> _WHAT THIS TASK INVOLVES_
The records should be written out in full, with nothing altered.

> _WORKING DATA_
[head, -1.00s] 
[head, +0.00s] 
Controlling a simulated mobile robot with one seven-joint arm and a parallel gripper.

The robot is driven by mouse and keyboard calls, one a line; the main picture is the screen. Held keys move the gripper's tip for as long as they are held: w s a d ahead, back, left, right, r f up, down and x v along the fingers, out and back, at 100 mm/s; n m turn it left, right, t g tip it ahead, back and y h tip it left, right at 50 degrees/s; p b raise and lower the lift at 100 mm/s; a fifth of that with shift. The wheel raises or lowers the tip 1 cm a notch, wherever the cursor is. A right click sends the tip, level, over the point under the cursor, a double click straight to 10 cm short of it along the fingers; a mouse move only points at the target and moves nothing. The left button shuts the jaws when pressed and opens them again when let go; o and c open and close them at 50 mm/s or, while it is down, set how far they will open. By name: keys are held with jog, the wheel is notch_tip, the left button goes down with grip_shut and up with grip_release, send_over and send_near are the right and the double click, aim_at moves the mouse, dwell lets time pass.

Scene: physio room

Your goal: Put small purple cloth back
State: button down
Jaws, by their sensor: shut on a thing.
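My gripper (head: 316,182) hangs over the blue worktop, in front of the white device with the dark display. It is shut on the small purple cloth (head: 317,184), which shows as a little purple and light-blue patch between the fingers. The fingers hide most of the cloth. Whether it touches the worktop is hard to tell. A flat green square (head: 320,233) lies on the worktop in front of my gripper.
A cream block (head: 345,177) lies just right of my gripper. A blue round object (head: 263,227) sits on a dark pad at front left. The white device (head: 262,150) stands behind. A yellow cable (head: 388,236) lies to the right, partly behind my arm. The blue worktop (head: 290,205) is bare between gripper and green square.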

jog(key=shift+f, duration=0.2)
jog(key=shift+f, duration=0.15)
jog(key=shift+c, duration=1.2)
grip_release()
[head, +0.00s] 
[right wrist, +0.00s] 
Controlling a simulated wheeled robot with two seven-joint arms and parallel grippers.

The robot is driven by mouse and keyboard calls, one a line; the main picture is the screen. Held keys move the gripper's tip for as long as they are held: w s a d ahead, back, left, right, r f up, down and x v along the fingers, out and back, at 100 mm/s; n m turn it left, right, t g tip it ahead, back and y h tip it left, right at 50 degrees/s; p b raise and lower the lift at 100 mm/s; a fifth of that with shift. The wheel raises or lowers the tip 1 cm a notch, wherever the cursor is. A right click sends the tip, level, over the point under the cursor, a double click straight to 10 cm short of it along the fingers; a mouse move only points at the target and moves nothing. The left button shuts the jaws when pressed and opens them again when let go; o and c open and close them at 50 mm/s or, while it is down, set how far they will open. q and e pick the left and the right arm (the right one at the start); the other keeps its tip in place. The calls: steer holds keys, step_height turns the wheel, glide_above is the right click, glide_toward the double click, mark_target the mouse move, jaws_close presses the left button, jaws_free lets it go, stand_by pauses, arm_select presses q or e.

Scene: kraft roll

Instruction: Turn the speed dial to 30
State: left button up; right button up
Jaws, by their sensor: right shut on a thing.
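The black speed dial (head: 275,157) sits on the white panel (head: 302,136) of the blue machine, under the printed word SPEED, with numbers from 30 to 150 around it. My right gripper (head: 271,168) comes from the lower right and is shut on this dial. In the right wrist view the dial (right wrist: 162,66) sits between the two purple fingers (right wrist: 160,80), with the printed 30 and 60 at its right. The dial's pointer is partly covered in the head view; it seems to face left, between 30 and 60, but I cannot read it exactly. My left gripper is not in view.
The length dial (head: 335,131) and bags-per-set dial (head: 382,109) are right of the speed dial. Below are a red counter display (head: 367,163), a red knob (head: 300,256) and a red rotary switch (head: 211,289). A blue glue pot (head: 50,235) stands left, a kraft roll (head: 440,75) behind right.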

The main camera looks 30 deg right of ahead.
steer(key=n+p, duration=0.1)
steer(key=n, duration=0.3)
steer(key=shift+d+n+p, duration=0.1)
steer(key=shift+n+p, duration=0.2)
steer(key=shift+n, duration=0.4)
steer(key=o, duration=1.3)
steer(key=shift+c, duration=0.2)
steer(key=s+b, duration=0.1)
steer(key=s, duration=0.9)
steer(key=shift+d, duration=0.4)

> _FINISHED EXERCISE_
[head, -1.00s] 
[head, +0.00s] 
Controlling a simulated mobile robot with one seven-joint arm and a parallel gripper.

The robot is driven by mouse and keyboard calls, one a line; the main picture is the screen. Held keys move the gripper's tip for as long as they are held: w s a d ahead, back, left, right, r f up, down and x v along the fingers, out and back, at 100 mm/s; n m turn it left, right, t g tip it ahead, back and y h tip it left, right at 50 degrees/s; p b raise and lower the lift at 100 mm/s; a fifth of that with shift. The wheel raises or lowers the tip 1 cm a notch, wherever the cursor is. A right click sends the tip, level, over the point under the cursor, a double click straight to 10 cm short of it along the fingers; a mouse move only points at the target and moves nothing. The left button shuts the jaws when pressed and opens them again when let go; o and c open and close them at 50 mm/s or, while it is down, set how far they will open. By name: keys are held with jog, the wheel is notch_tip, the left button goes down with grip_shut and up with grip_release, send_over and send_near are the right and the double click, aim_at moves the mouse, dwell lets time pass.

Scene: physio room

Your goal: Put small purple cloth back
State: button down
Jaws, by their sensor: shut on a thing.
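My gripper (head: 316,182) hangs over the blue worktop, in front of the white device with the dark display. It is shut on the small purple cloth (head: 317,184), which shows as a little purple and light-blue patch between the fingers. The fingers hide most of the cloth. Whether it touches the worktop is hard to tell. A flat green square (head: 320,233) lies on the worktop in front of my gripper.
A cream block (head: 345,177) lies just right of my gripper. A blue round object (head: 263,227) sits on a dark pad at front left. The white device (head: 262,150) stands behind. A yellow cable (head: 388,236) lies to the right, partly behind my arm. The blue worktop (head: 290,205) is bare between gripper and green square.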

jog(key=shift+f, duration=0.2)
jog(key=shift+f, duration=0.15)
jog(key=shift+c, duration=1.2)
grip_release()
[head, +0.00s] 
[right wrist, +0.00s] 
Controlling a simulated wheeled robot with two seven-joint arms and parallel grippers.

The robot is driven by mouse and keyboard calls, one a line; the main picture is the screen. Held keys move the gripper's tip for as long as they are held: w s a d ahead, back, left, right, r f up, down and x v along the fingers, out and back, at 100 mm/s; n m turn it left, right, t g tip it ahead, back and y h tip it left, right at 50 degrees/s; p b raise and lower the lift at 100 mm/s; a fifth of that with shift. The wheel raises or lowers the tip 1 cm a notch, wherever the cursor is. A right click sends the tip, level, over the point under the cursor, a double click straight to 10 cm short of it along the fingers; a mouse move only points at the target and moves nothing. The left button shuts the jaws when pressed and opens them again when let go; o and c open and close them at 50 mm/s or, while it is down, set how far they will open. q and e pick the left and the right arm (the right one at the start); the other keeps its tip in place. The calls: steer holds keys, step_height turns the wheel, glide_above is the right click, glide_toward the double click, mark_target the mouse move, jaws_close presses the left button, jaws_free lets it go, stand_by pauses, arm_select presses q or e.

Scene: kraft roll

Instruction: Turn the speed dial to 30
State: left button up; right button up
Jaws, by their sensor: right shut on a thing.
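The black speed dial (head: 275,157) sits on the white panel (head: 302,136) of the blue machine, under the printed word SPEED, with numbers from 30 to 150 around it. My right gripper (head: 271,168) comes from the lower right and is shut on this dial. In the right wrist view the dial (right wrist: 162,66) sits between the two purple fingers (right wrist: 160,80), with the printed 30 and 60 at its right. The dial's pointer is partly covered in the head view; it seems to face left, between 30 and 60, but I cannot read it exactly. My left gripper is not in view.
The length dial (head: 335,131) and bags-per-set dial (head: 382,109) are right of the speed dial. Below are a red counter display (head: 367,163), a red knob (head: 300,256) and a red rotary switch (head: 211,289). A blue glue pot (head: 50,235) stands left, a kraft roll (head: 440,75) behind right.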

The main camera looks 30 deg right of ahead.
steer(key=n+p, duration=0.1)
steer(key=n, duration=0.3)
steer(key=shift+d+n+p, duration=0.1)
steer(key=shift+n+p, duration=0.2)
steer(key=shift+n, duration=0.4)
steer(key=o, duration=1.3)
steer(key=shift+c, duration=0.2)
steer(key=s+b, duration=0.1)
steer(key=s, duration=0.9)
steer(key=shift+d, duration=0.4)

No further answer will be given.